It was midnight and after 15 hours of delays, cancelled flights, and customer service lines, I had finally reached my destination. I reflected on the day and the examples of good and bad customer service. Associations, chambers, and other nonprofits interact with a number of “customers” on a daily basis. Whether these customers are members, sponsors, volunteers, government officials, or the media, your organization’s customer service is incredibly important. Here are a couple examples of good and bad customer service from my recent travel experience that you can apply to your organization.
- After my flight was cancelled, one airline employee told the passengers that a shuttle bus would be available. Later another employee from the same airline said no such shuttle existed.
- The takeaway: Make sure your team is on the same page and communicating a consistent message. Additionally, every member of your staff should know your organization’s customer service expectations.
- I witnessed a customer service representative argue with another customer and eventually rip up the customer’s boarding pass.
- The takeaway: Providing good customer service when a customer is angry can be difficult. It’s important to listen to the customer’s perspective and to keep your cool. If necessary, take a step back from the situation and ask a supervisor for direction.
- During the hour my plane sat on the runway, our pilots repeatedly announced the status of our flight in a cheerful, but honest way.

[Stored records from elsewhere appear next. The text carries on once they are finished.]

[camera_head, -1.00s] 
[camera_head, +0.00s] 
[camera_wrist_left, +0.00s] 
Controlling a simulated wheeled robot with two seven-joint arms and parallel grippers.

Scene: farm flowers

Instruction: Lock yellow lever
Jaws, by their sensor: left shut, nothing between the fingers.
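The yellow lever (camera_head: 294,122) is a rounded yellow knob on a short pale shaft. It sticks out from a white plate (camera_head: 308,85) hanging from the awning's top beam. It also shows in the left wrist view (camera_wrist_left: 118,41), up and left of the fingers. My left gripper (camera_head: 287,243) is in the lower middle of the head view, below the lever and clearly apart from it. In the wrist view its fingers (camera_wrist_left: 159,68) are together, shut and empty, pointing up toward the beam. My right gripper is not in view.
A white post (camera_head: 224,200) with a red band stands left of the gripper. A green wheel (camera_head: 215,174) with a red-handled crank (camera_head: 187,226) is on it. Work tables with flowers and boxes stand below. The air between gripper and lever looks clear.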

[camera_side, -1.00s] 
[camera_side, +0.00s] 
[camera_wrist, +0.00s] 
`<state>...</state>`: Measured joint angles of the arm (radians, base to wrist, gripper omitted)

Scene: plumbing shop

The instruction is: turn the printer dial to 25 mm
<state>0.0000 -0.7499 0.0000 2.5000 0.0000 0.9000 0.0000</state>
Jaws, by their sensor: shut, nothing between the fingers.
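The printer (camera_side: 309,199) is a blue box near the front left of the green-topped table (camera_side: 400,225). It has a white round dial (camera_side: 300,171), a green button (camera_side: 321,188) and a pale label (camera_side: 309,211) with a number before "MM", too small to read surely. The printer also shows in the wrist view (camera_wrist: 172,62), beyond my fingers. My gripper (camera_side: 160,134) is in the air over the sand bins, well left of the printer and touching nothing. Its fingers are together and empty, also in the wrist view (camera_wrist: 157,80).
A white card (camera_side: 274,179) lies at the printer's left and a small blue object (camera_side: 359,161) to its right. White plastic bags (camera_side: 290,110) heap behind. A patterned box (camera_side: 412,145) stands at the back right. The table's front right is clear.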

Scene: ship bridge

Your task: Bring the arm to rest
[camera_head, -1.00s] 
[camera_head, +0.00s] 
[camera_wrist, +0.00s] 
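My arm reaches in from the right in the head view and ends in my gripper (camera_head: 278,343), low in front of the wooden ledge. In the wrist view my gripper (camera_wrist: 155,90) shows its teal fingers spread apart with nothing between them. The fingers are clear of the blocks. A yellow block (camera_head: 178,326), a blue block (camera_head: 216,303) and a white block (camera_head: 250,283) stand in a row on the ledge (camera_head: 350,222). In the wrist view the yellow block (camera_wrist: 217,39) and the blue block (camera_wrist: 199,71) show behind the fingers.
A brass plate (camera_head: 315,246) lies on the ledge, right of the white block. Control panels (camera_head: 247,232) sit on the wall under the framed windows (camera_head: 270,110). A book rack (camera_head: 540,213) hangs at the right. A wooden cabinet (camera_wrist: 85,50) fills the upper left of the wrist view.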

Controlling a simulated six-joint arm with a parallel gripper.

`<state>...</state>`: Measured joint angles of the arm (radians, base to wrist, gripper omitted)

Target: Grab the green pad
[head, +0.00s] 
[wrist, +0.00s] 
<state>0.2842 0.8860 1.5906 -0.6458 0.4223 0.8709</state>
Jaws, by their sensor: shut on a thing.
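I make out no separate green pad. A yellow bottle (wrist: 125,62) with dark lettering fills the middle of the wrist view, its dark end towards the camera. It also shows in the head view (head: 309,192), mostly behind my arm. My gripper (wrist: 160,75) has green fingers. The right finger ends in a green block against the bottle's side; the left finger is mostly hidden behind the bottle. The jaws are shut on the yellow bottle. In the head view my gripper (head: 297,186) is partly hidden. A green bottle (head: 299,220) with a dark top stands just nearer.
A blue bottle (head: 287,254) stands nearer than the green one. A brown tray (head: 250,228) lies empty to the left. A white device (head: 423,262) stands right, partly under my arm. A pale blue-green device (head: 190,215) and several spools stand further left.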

- The takeaway: Communication is key to customer service, but the tone of what is said and the frequency of the communication is equally important. Be proactive in giving updates and be sure to always be honest.
- After my flight was cancelled, the airline automatically rebooked me on the next available flight.
- The takeaway: People know issues and mistakes happen. The test of great customer service is your ability to remedy the issue or mistake. Take responsibility and then clearly communicate the solution as soon as possible.
Just like airlines, associations, chambers, and other nonprofit organizations win and lose customers every day due to customer service experiences. Be sure your organization is making a conscious effort to better serve your customers.